### Problem
Write every line out verbatim and omit the pictures.

### Supplied material
-- start --

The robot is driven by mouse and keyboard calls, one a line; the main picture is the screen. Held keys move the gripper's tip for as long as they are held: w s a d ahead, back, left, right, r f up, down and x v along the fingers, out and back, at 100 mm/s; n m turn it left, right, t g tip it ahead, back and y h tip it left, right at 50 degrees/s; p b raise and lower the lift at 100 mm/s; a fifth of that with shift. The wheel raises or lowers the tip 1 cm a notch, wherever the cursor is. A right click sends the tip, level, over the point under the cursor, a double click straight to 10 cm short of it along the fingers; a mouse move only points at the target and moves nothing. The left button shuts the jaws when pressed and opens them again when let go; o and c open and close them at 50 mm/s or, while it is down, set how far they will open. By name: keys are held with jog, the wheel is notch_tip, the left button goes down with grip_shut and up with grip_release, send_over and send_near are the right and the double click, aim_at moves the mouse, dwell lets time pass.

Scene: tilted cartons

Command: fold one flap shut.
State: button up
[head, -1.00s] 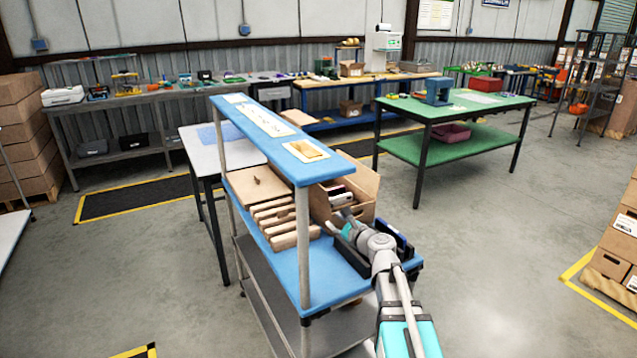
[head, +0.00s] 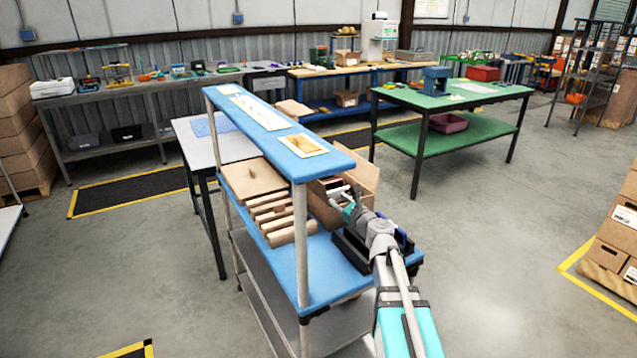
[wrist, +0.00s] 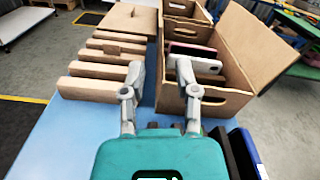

-- end --

### Exercise solution
The robot is driven by mouse and keyboard calls, one a line; the main picture is the screen. Held keys move the gripper's tip for as long as they are held: w s a d ahead, back, left, right, r f up, down and x v along the fingers, out and back, at 100 mm/s; n m turn it left, right, t g tip it ahead, back and y h tip it left, right at 50 degrees/s; p b raise and lower the lift at 100 mm/s; a fifth of that with shift. The wheel raises or lowers the tip 1 cm a notch, wherever the cursor is. A right click sends the tip, level, over the point under the cursor, a double click straight to 10 cm short of it along the fingers; a mouse move only points at the target and moves nothing. The left button shuts the jaws when pressed and opens them again when let go; o and c open and close them at 50 mm/s or, while it is down, set how far they will open. By name: keys are held with jog, the wheel is notch_tip, the left button goes down with grip_shut and up with grip_release, send_over and send_near are the right and the double click, aim_at moves the mouse, dwell lets time pass.

Scene: tilted cartons

Command: fold one flap shut.
State: button up
[head, -1.00s] 
[head, +0.00s] 
[wrist, +0.00s] 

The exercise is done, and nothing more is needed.